* DATA EXTRACT *
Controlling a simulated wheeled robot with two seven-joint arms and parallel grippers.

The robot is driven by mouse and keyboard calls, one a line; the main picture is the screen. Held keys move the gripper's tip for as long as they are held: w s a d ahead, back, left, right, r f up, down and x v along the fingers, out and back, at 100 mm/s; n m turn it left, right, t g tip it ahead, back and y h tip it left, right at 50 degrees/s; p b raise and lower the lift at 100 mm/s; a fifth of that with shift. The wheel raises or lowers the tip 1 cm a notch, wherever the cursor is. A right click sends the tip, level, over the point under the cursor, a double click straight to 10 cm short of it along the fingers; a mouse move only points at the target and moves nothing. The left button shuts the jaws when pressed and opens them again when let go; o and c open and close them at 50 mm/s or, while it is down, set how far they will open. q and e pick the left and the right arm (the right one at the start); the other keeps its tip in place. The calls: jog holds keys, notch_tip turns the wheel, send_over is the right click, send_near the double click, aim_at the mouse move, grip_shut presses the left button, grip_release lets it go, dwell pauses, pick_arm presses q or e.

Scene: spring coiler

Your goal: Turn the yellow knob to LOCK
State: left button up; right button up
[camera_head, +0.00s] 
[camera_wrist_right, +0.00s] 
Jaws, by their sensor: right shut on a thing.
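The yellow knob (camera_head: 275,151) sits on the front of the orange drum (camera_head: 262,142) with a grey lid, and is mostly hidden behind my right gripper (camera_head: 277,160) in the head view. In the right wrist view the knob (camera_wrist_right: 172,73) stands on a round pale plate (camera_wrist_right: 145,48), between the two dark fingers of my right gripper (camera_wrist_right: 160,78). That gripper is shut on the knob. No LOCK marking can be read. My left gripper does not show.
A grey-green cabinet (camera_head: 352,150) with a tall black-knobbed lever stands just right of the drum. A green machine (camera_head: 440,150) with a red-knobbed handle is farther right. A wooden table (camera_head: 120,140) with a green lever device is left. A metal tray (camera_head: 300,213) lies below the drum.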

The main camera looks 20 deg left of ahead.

* STATED PROBLEM *
Point out every line holding the string "main" and copy it.

* RESPONSE TO THIS TASK *
The robot is driven by mouse and keyboard calls, one a line; the main picture is the screen. Held keys move the gripper's tip for as long as they are held: w s a d ahead, back, left, right, r f up, down and x v along the fingers, out and back, at 100 mm/s; n m turn it left, right, t g tip it ahead, back and y h tip it left, right at 50 degrees/s; p b raise and lower the lift at 100 mm/s; a fifth of that with shift. The wheel raises or lowers the tip 1 cm a notch, wherever the cursor is. A right click sends the tip, level, over the point under the cursor, a double click straight to 10 cm short of it along the fingers; a mouse move only points at the target and moves nothing. The left button shuts the jaws when pressed and opens them again when let go; o and c open and close them at 50 mm/s or, while it is down, set how far they will open. q and e pick the left and the right arm (the right one at the start); the other keeps its tip in place. The calls: jog holds keys, notch_tip turns the wheel, send_over is the right click, send_near the double click, aim_at the mouse move, grip_shut presses the left button, grip_release lets it go, dwell pauses, pick_arm presses q or e.
The main camera looks 20 deg left of ahead.

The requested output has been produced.